Le cadre juridique de la liberté religieuse et son application effective
L’article 32 de la Constitution du Kenya énonce les droits relatifs à la liberté de conscience, de religion, de conviction et d’opinion. Tous les citoyens ont la liberté du culte et le droit de pratiquer, enseigner ou observer leurs croyances, y compris le droit d’avoir un jour réservé au culte selon leur foi. La discrimination personnelle ou professionnelle, ainsi que la coercition sur une base religieuse, sont interdites. L’article 8 dispose que l’État n’a pas de « religion d’État ». L’article 24, alinéa 4, reconnaît les tribunaux des Kadhis pour les « personnes qui professent la religion musulmane, en matière de statut personnel, de mariage, de divorce et de successions ». Les articles 27 et 32 établissent le droit à la non-discrimination religieuse, et la liberté de conscience et de religion.
Tous les nouveaux groupes religieux, y compris les institutions et les lieux de culte ainsi que les ONG confessionnelles, sont tenus de s’enregistrer auprès du Registre des sociétés qui relève directement du Bureau du Procureur général. Les groupes religieux autochtones et traditionnels en sont exemptés. Le registre n’a enregistré aucune organisation religieuse depuis 2014 et, en attendant d’avoir terminé la révision des règles applicables aux associations religieuses, continue de ne pas le faire. Cela a conduit à une accumulation de « milliers de demandes de groupes religieux non approuvées » et a suscité des critiques répétées de la part des chefs religieux, qui ont dénoncé cette inactivité comme une interférence avec la liberté du culte.
Le ministère de l’Éducation exige que les écoles publiques proposent des cours d’instruction religieuse avec un choix d’enseignements chrétiens, musulmans ou hindous, ainsi que d’éthique. Les cours d’instruction religieuse pour les élèves du primaire sont obligatoires. Le Ministère autorise les communautés locales et les écoles à décider des cours, généralement en fonction de la religion locale prédominante et/ou de qui finance l’école.
Il n’y a pas de définition légale du blasphème dans le code pénal, bien que ce dernier dispose que c’est un délit de démolir, d’endommager ou de souiller tout lieu de culte ou objet considéré comme sacré, dans le but d’offenser la foi de tout groupe de personnes. Les licences régionales de radiodiffusion et de télévision, y compris celles appartenant à des organisations religieuses, doivent être approuvées par le Ministère de l’information, des communications et de la technologie.
Incidents et développements
Le 28 août 2022, le groupe terroriste affilié à Al-Qaïda, Al-Shabaab a publié une déclaration menaçant d’augmenter ses attaques contre le Kenya : « Nous continuerons à concentrer nos attaques sur les villes kenyanes tant que les forces kenyanes continueront d’occuper nos terres musulmanes ».
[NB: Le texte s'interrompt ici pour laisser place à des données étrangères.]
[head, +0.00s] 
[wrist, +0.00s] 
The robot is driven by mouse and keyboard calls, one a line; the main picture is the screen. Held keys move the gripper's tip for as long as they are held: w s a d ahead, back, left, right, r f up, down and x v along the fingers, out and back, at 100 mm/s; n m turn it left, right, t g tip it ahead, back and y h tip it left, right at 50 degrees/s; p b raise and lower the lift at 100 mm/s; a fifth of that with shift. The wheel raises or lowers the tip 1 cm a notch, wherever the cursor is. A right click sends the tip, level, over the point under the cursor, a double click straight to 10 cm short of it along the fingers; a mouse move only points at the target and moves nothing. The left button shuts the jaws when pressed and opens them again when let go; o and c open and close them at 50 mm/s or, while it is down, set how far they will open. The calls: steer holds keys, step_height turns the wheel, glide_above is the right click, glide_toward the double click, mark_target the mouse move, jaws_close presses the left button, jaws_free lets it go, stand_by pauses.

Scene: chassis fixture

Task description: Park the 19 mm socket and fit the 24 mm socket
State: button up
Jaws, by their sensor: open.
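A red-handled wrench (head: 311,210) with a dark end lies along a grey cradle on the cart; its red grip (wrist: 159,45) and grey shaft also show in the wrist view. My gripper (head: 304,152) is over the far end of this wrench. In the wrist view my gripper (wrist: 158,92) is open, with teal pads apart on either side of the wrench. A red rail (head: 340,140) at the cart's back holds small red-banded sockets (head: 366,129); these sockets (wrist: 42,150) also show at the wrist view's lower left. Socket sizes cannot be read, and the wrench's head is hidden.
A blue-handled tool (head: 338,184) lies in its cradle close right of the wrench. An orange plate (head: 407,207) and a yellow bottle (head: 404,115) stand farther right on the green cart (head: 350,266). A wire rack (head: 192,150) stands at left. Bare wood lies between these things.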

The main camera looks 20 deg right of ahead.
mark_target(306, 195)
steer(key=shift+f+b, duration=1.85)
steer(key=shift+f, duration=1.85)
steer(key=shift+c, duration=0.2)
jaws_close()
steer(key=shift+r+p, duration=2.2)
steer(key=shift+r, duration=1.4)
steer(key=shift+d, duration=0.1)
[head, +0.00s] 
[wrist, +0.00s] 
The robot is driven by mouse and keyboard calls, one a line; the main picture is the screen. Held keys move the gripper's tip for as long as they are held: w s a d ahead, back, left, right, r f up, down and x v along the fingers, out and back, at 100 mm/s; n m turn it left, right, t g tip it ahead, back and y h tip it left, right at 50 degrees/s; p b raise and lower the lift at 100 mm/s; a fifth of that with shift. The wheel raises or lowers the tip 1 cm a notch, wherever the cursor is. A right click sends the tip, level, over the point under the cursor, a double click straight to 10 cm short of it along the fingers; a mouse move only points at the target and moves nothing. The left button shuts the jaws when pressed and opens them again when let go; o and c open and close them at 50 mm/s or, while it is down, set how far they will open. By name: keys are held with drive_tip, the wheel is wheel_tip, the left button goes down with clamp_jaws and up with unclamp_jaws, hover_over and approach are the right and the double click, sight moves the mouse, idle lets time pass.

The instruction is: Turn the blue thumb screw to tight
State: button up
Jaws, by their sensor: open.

Les actes de violence commis par des membres du groupe Al-Shabaab basé en Somalie, en particulier dans le nord et l’est du pays, se poursuivent et constituent toujours une grave menace pour la population en général, et plus particulièrement pour les étrangers et les non-musulmans qui vivent et travaillent dans ces régions.
Depuis l’attaque audacieuse de la base militaire américaine de Manda Bay, effectuée le 5 janvier 2020 par 30 à 40 insurgés d’Al-Shabaab, la capacité du groupe terroriste à « recruter, opérer et mener des attaques dans le pays semble avoir été réduite ». Le Centre for Human Rights and Policy Studies a enregistré une baisse du nombre d’attaques terroristes, passant de 69 en 2020 à 51 en 2021. Selon le Centre international de lutte contre le terrorisme, le système de sécurité kenyan « s’est amélioré à la fois dans sa coordination et ses réponses, reconnaissant que la gestion de la menace d’une organisation extrémiste violente ne peut pas être menée par des opérations conventionnelles, mais nécessite une approche pangouvernementale ». Malgré cela, les attaques contre « les pylônes de télécommunication, les infrastructures, les établissements d’éducation et de santé, ainsi que le personnel de sécurité, restent relativement élevées le long de la frontière entre le Kenya et la Somalie ». En novembre 2021, l’unité de police antiterroriste a commencé des opérations d’enquête sur Telegram, Al-Shabaab et l’État Islamique ayant commencé à recruter des jeunes via les médias sociaux.
Bien qu’ Al-Shabaab soit reconnu comme le principal agent du terrorisme au Kenya, les incidents violents sont également le résultat du banditisme et du vol, principalement du vol de bétail. Les cas de plus en plus nombreux de vols de bétail avec violence ont conduit plusieurs parlementaires kenyans à chercher à « modifier la législation antiterroriste du pays pour inclure les bandits dans son champ de compétence, car des centaines de personnes sont tuées chaque année par des bandits à la recherche de bétail, en particulier dans la région du Rift Nord ».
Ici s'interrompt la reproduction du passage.